-- BEGIN Recorded data --

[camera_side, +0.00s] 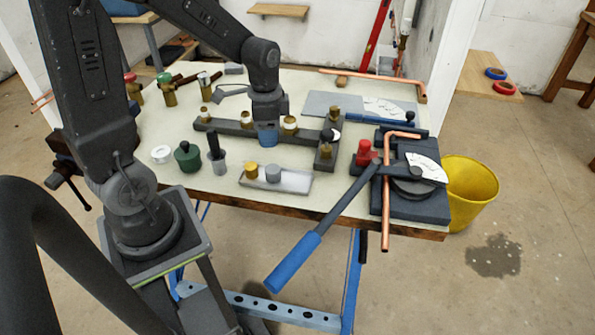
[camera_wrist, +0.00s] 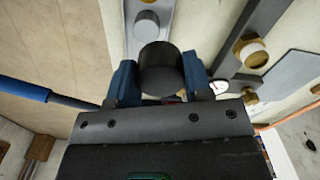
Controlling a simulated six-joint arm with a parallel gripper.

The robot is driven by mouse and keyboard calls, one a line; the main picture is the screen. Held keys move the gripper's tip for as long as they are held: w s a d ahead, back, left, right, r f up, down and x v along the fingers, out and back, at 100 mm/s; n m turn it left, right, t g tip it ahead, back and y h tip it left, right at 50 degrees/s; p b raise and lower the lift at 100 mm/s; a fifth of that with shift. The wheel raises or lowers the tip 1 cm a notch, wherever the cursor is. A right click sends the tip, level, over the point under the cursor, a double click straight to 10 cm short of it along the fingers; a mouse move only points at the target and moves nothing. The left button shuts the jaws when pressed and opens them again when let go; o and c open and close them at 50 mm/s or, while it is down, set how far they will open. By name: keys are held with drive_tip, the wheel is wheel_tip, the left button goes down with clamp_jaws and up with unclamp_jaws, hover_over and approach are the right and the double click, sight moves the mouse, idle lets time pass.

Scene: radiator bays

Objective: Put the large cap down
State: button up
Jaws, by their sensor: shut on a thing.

-- END Recorded data --

Write out the listing above again, exactly, but with no pictures in the copy.

[camera_side, +0.00s] 
[camera_wrist, +0.00s] 
Controlling a simulated six-joint arm with a parallel gripper.

The robot is driven by mouse and keyboard calls, one a line; the main picture is the screen. Held keys move the gripper's tip for as long as they are held: w s a d ahead, back, left, right, r f up, down and x v along the fingers, out and back, at 100 mm/s; n m turn it left, right, t g tip it ahead, back and y h tip it left, right at 50 degrees/s; p b raise and lower the lift at 100 mm/s; a fifth of that with shift. The wheel raises or lowers the tip 1 cm a notch, wherever the cursor is. A right click sends the tip, level, over the point under the cursor, a double click straight to 10 cm short of it along the fingers; a mouse move only points at the target and moves nothing. The left button shuts the jaws when pressed and opens them again when let go; o and c open and close them at 50 mm/s or, while it is down, set how far they will open. By name: keys are held with drive_tip, the wheel is wheel_tip, the left button goes down with clamp_jaws and up with unclamp_jaws, hover_over and approach are the right and the double click, sight moves the mouse, idle lets time pass.

Scene: radiator bays

Objective: Put the large cap down
State: button up
Jaws, by their sensor: shut on a thing.

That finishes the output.